Conclusion#1: Historical interest, in almost anything older than about 150 years, robs us of a better future, spends countless hours of wasted time on the “dead,” instead of focusing on the future and a better life for everyone (e.g. science and economics). This means we should prefer to study what I call the “trend-present.” The present (in times past) has been presented to us as a kind of snapshot — the instant of “now” — but it is best understood as the crescendo of trends originating in the recent past, and continuing until now (not a snapshot now, but a trend-converging and trend-developing “now”). This requires a bit of history, but only a bit — going backwards only as far as value requires, probably in the vast majority of cases, not more than 150 years.
So I advocate here not a complete abdication of historical study, but a severe (value-based) limitation to it, with the recommendation that we consider it to be about 150 years “trailing behind” the present. Exceptions to the rule? Of course we always have these. The printing press (1453) — although valuable has been used very counterproductively — and a few others. Mostly, it is safe to use 1776 as the cut-off point. This is where economics began; this is when David Hume awakened us from our dogmatic slumbers; this is the beginning of the Modern written constitution (approx.) and the time of Watt’s adjustments to the steam engine.
No history book should ever preface ought (antedate) the invention of the printing press. 1452 and earlier is worthless — please note the following phrase — COMPARED TO WHAT COMES AFTER IT. Studying what comes earlier, I have of late determined constitutes an extraordinary opportunity cost — the future. We should spend our time studying this instead — future studies, systems studies, the sciences, economics, linguistics, recent sociology studies, light studies (What would a civilization run on photons (not electrons) look like)?, astronomy of the future, weights and measures, and the like.
Conclusion #2: Religion runs on history (historical writing and reading), and we learned to love history in the West as a kind of sales-pitch that Western-religion sold us. We bought it without ever criticizing its value, its counterproductive features, its conflict potential, its accuracy (the further back you go, the less accurate and confident we become, as a rule to which exceptions exist). Note: recent findings in ancient history recast nearly the entire drama (like 1803-22 did, then, in French). It was out-REEH-Juss!!
History promotes religion, and its putative bases of “authority;” History sustains religion, promotes religion, sells religion in cultural forms and by means we cannot easily recognize; it plugs tacit religion, filling our heads with idioms and innuendos from its norms and mores — it sells monogamy (and salacious “cheating” = violating monogamy), even in historical fiction works, and romance novels. The very idea of “cheating” on your SPOUSE (note the singular) — sells religion as monogamy, but not obviously — to many. Historical works moralize often, sometimes by what they quietly imply; and you can be sure that they often moralize with religious sensibilities when they do this.
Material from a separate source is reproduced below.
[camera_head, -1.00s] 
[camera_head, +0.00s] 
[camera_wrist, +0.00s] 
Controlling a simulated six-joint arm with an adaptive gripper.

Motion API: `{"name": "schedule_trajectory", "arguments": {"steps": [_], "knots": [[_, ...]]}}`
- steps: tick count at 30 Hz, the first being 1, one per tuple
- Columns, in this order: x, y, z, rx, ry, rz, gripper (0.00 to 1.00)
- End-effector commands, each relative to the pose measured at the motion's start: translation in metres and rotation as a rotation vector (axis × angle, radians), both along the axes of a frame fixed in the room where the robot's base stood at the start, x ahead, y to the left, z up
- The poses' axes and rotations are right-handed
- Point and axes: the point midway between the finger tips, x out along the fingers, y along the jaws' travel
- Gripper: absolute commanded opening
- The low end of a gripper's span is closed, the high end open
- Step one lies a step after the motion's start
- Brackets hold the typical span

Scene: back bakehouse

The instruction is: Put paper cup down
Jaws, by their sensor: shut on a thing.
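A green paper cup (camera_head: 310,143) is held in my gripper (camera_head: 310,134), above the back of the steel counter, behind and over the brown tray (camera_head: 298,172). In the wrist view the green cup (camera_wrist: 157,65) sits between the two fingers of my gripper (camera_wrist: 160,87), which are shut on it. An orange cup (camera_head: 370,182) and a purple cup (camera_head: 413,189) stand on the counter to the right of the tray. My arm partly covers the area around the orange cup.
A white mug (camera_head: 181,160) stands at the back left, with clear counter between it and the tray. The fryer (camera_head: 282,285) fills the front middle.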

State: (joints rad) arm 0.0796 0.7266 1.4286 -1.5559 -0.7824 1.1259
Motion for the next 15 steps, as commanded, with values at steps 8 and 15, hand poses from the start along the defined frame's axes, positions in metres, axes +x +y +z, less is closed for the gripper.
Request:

What then? Historical writing accounts for an enormous chunk of what I have called the Western “Cult of print.” We should work diligently to make writing ideal, not to make it more all-powerfully inundating than it already is. We should eliminate the excess (beginning with burdensome history accounts), and set controls and criteria in place for “materials on paper” aimed at public consumption. We should limit public-writing edibles to the most excellent, most profitable, most erudite, or most wise writing samples only. By the gods and goddesses!!! This would require education. Pls hlp. undr attk nw (LOL).
Otherwise, you will simply have to post it on your blog.
Abate wasteful history – say pre-1776 or earlier, and we defeat religion. The Future (Ideal Values) is the key to the future.